Supplied material:
## begin
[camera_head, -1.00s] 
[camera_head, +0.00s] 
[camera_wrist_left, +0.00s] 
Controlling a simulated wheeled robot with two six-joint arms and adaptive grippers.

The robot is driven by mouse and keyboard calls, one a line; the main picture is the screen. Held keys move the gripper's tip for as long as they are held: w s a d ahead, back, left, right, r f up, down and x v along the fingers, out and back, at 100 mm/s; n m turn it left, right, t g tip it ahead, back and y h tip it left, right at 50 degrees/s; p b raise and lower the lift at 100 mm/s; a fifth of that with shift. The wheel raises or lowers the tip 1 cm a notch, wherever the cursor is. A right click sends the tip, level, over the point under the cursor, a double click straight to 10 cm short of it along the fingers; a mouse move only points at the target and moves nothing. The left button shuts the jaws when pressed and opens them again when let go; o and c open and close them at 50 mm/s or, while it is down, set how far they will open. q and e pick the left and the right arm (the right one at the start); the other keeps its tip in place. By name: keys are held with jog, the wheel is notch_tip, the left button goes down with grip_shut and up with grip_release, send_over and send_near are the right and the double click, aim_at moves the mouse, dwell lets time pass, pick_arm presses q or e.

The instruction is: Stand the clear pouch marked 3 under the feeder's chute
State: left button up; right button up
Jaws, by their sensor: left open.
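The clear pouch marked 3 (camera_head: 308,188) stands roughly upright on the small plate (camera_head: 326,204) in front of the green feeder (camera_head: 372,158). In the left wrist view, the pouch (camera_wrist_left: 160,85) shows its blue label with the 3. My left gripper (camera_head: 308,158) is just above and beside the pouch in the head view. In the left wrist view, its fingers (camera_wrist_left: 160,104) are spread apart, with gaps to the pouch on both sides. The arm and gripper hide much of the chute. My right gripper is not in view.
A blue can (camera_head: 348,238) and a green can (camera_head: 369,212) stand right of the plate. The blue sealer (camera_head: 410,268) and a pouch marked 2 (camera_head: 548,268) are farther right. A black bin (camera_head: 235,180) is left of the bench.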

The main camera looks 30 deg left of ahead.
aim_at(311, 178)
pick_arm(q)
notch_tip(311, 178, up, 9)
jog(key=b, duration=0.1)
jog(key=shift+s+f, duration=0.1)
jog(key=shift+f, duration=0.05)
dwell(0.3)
## end
Using the data above, reproduce exactly the lines from the line that contains "[camera_head, +0.00s]" through the line that contains "The robot is", including both.

Response below:
[camera_head, +0.00s] 
[camera_wrist_left, +0.00s] 
Controlling a simulated wheeled robot with two six-joint arms and adaptive grippers.

The robot is driven by mouse and keyboard calls, one a line; the main picture is the screen. Held keys move the gripper's tip for as long as they are held: w s a d ahead, back, left, right, r f up, down and x v along the fingers, out and back, at 100 mm/s; n m turn it left, right, t g tip it ahead, back and y h tip it left, right at 50 degrees/s; p b raise and lower the lift at 100 mm/s; a fifth of that with shift. The wheel raises or lowers the tip 1 cm a notch, wherever the cursor is. A right click sends the tip, level, over the point under the cursor, a double click straight to 10 cm short of it along the fingers; a mouse move only points at the target and moves nothing. The left button shuts the jaws when pressed and opens them again when let go; o and c open and close them at 50 mm/s or, while it is down, set how far they will open. q and e pick the left and the right arm (the right one at the start); the other keeps its tip in place. By name: keys are held with jog, the wheel is notch_tip, the left button goes down with grip_shut and up with grip_release, send_over and send_near are the right and the double click, aim_at moves the mouse, dwell lets time pass, pick_arm presses q or e.

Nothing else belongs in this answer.